Many of you are business owners and investors.

This article has been written to assist you with your year-end tax considerations, but I suggest that these may be only some of the points you need to consider – along with longer-term tax planning and retirement strategies. These all take time and planning.

It may be that your current tax structures – such as companies, partnerships, trusts – which were once appropriate are no longer the best arrangement for you. Speak to your accountant.

DO NOT use last minute tax strategies unless they have been properly analysed and you are sure they are right for you. Many a taxpayer has ended up in tax-effective investments such as “Happy Plantations” and Horse Breeding, etc. Start tax planning for the future now.

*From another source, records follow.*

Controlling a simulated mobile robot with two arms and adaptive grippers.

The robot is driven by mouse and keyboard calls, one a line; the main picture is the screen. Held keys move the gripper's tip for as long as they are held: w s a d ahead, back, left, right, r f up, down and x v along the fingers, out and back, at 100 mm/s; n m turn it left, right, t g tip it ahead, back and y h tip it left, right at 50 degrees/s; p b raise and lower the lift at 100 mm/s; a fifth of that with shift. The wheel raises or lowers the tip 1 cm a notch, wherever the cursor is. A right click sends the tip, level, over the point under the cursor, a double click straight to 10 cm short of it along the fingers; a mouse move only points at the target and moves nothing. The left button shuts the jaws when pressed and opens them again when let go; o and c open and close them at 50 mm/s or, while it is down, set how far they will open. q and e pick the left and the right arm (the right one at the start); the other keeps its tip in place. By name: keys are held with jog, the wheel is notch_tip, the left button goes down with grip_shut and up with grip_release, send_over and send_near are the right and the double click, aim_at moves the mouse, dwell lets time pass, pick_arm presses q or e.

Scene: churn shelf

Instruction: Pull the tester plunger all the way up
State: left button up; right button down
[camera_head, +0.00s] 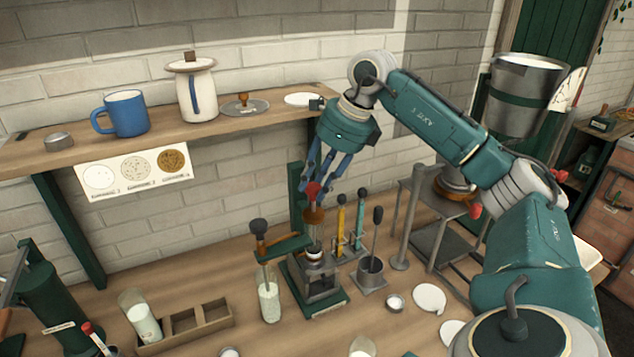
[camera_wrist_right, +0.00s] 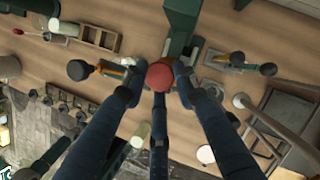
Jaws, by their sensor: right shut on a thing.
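The tester (camera_head: 318,285) is a green stand with a metal cup section, on the bench below the shelf. Its plunger has a red knob (camera_head: 312,189) on top and a brown part under it, upright above the stand. My right gripper (camera_head: 316,186) reaches down from above, its blue fingers closed around the red knob. In the right wrist view the knob (camera_wrist_right: 160,75) sits between the fingertips. The fingers partly hide the knob in the head view. My left gripper is not in view.
A glass bottle (camera_head: 269,298) with a dark-topped tool stands left of the tester. A wooden crate (camera_head: 208,328) is front left. The shelf (camera_head: 225,127) holds a mug and a jug.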

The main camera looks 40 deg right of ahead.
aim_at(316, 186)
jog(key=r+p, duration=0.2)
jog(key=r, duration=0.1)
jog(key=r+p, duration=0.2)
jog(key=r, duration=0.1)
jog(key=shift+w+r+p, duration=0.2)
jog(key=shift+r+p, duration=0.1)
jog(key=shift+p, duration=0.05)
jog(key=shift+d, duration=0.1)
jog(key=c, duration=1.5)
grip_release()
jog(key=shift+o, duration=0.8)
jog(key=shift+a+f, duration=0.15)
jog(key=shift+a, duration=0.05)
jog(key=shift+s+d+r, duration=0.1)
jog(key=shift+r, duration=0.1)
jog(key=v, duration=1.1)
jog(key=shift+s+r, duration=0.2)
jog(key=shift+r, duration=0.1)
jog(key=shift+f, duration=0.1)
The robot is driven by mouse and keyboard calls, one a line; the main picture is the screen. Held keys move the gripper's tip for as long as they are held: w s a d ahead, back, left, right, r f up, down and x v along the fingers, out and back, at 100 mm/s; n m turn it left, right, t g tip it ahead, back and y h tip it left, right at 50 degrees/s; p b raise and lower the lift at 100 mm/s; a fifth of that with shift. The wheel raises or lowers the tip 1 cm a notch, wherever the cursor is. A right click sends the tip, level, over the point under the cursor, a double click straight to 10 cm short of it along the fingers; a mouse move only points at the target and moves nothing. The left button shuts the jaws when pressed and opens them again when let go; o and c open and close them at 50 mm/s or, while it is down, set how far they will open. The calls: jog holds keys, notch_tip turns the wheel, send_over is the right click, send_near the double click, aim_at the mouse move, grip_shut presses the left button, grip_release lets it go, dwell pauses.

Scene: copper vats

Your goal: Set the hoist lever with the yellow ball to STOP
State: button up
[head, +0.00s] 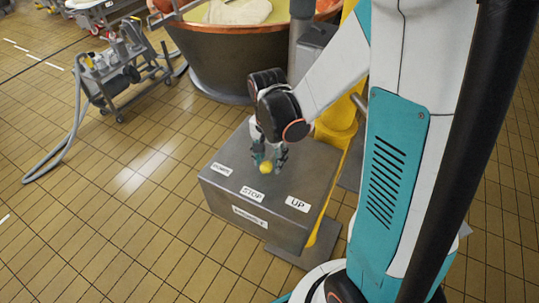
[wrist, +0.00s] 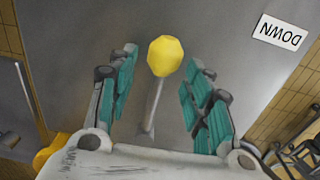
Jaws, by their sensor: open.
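The yellow ball (head: 266,167) tops the hoist lever on a grey metal control box (head: 232,190). The labels DOWN (head: 222,169), STOP (head: 252,194) and UP (head: 298,204) run left to right along its top. The ball shows behind the STOP label; I cannot tell which setting the lever is at. My gripper (head: 269,157) is open over the box, its fingers around the ball. In the wrist view, the ball (wrist: 165,56) and its thin grey rod (wrist: 154,105) lie between the fingers, with gaps on both sides. The DOWN label (wrist: 280,33) appears upside down there.
A large copper vat (head: 240,50) stands behind the box. A yellow post (head: 338,125) is close behind the box on the right. A wheeled grey cart (head: 120,75) with a hose (head: 70,140) is at the upper left.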

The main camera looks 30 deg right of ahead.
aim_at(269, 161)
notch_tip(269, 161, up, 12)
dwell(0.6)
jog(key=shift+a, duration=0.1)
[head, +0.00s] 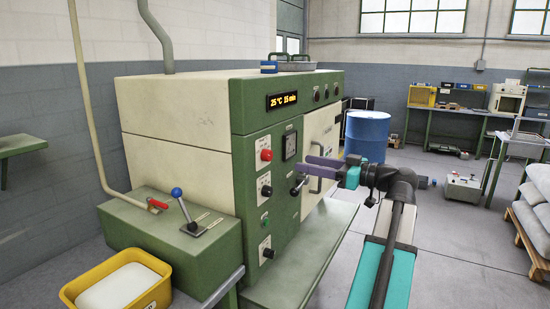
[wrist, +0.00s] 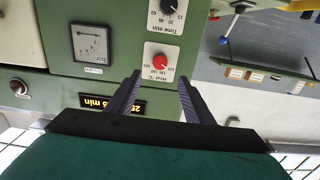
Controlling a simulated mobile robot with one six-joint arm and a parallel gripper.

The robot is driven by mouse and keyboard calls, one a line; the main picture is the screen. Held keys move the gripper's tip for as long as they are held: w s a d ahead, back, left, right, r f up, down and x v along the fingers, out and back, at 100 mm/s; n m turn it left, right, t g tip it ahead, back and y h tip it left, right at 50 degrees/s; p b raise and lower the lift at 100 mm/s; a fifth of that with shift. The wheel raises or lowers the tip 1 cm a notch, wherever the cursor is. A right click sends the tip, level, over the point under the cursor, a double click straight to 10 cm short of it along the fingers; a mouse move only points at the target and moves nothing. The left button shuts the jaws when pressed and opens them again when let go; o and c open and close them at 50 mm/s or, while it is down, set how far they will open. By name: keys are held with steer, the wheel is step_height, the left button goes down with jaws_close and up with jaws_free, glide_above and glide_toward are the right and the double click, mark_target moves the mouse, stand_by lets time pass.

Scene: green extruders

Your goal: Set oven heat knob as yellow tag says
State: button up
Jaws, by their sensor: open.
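The green oven front (head: 240,190) carries a red heat knob (head: 266,155) on a white dial plate. The knob also shows in the wrist view (wrist: 159,62), upside down, with "Heat °C" printed on its plate. My gripper (head: 307,164) has purple fingers, open and empty, to the right of the knob in the head view. In the wrist view its fingertips (wrist: 159,79) lie on either side just below the knob, apart from it. The oven display (head: 283,99) reads 25 °C 25 min. I cannot make out a yellow tag.
A black time knob (head: 266,190) sits below the red one. A gauge (head: 289,145) and a handled oven door (head: 318,150) are to the right. A blue-knobbed lever (head: 177,193) and yellow tub (head: 70,293) stand left. A blue drum (head: 367,135) stands behind.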

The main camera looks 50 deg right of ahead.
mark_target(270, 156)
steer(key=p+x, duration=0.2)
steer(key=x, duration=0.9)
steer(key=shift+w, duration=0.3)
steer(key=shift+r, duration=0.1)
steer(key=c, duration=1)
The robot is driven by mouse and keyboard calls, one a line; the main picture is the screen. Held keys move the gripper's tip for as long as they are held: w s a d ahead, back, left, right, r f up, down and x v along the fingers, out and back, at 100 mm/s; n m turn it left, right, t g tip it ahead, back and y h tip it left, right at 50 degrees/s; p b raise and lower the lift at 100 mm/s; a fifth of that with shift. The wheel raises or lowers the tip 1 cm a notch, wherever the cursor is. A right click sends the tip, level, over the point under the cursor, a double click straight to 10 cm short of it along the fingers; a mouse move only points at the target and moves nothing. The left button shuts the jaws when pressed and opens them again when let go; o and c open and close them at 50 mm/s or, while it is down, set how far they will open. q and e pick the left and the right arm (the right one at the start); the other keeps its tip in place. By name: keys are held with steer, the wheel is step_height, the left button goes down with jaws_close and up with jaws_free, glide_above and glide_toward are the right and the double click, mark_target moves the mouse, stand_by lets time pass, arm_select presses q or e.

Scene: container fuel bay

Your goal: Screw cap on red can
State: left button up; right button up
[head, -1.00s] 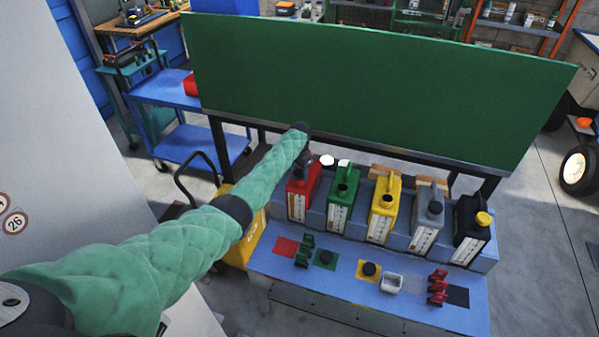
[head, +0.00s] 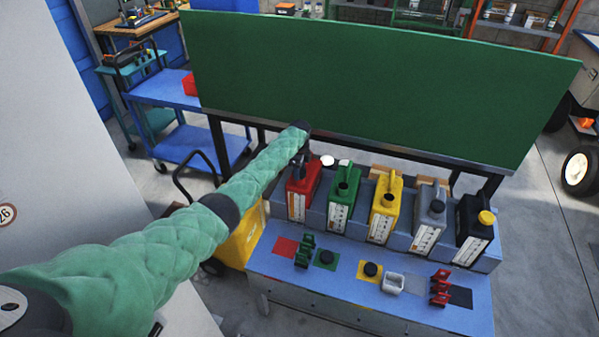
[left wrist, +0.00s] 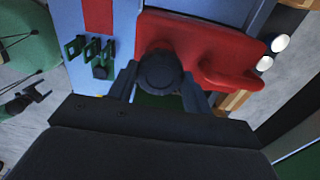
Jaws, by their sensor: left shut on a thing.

Things you can do to minimise your tax:

  1. Claim all deductions – home office, etc.
  2. Ensure you are making the best choice in expensing deductible motor vehicles, eg FBT is not always the best option – explore mileage claim, 1/3 of expenses or 12% of original value – keep a log book.
  3. Depreciation – ensure you are claiming everything; write off assets from depreciation that have been disposed of – a small business can claim an immediate deduction for an asset costing less than $1,000. If you have an investment property, it may be worth considering having an expert determine the value of your depreciable assets, including hot water systems, stoves, etc.
  4. Defer income if possible; this may cause a cash flow problem so factor in the delay in income when making such a decision.
  5. Accelerate deductions if possible – ie you may be able to pay for some expenses in advance.
  6. Ensure you have paid maximum superannuation contributions for yourself and your working spouse.
  7. If you own the business premises in your super fund, ensure that maximum market-value rent is paid; this will ensure the growth of the fund at minimal tax rates and maximise deductible expenses in the business. The lease should make the business pay all the expenses, such as rates and land taxes – again, ensuring the higher-taxed entity is making the tax deduction.
  8. Consider undeducted contributions into superannuation as a retirement strategy.
  9. Review salary sacrifice arrangements and otherwise deductible expenditures are being paid by the appropriate person/entity.
  10. Make and document trust distribution resolutions by 30 June 2014.
  11. Claim dividends when they are received, not when they are declared (if this is appropriate).
  12. Stream trust distributions to appropriate beneficiaries (where the trust deed allows) – eg income with franked dividends vs capital gains.
  13. Comply with Division 7A: The ATO is vigilant in cracking down on businesses that use either the funds or assets of a private company for personal purposes. Any personal expenses (eg school fees) paid by a private company in respect of a shareholder or associate (eg family member) of the company, or any funds withdrawn from the private company by that shareholder as a loan, may be treated as a deemed dividend to the shareholder. Make sure you have a loan agreement in place to avoid a deemed dividend, and declare a dividend to avoid being placed into a deemed dividend situation.
  14. Pay yourself a wage prior to year end, ensuring that superannuation is also paid. If cash flow doesn’t allow for the total amount, pay the PAYG tax and the superannuation – the remainder can be credited to your loan account until sufficient cash is available.
  15. Write off bad debts – often they sit in the accounts for years.
  16. Claim all costs incurred in keeping an investment – eg travel to shareholders’ meetings, interest, bank charges etc.
  17. Consider realising capital losses if you have already realised capital gains. It may be more advantageous than holding on to an asset and hoping it will increase its value.
  18. Consider deferring the sale of a capital gain asset until after year end.

The best advice I can give you is to ask for advice from your accountant BEFORE you do something, giving them time to assist you appropriately.

Do not listen to the guy at the club – listen to your accountant.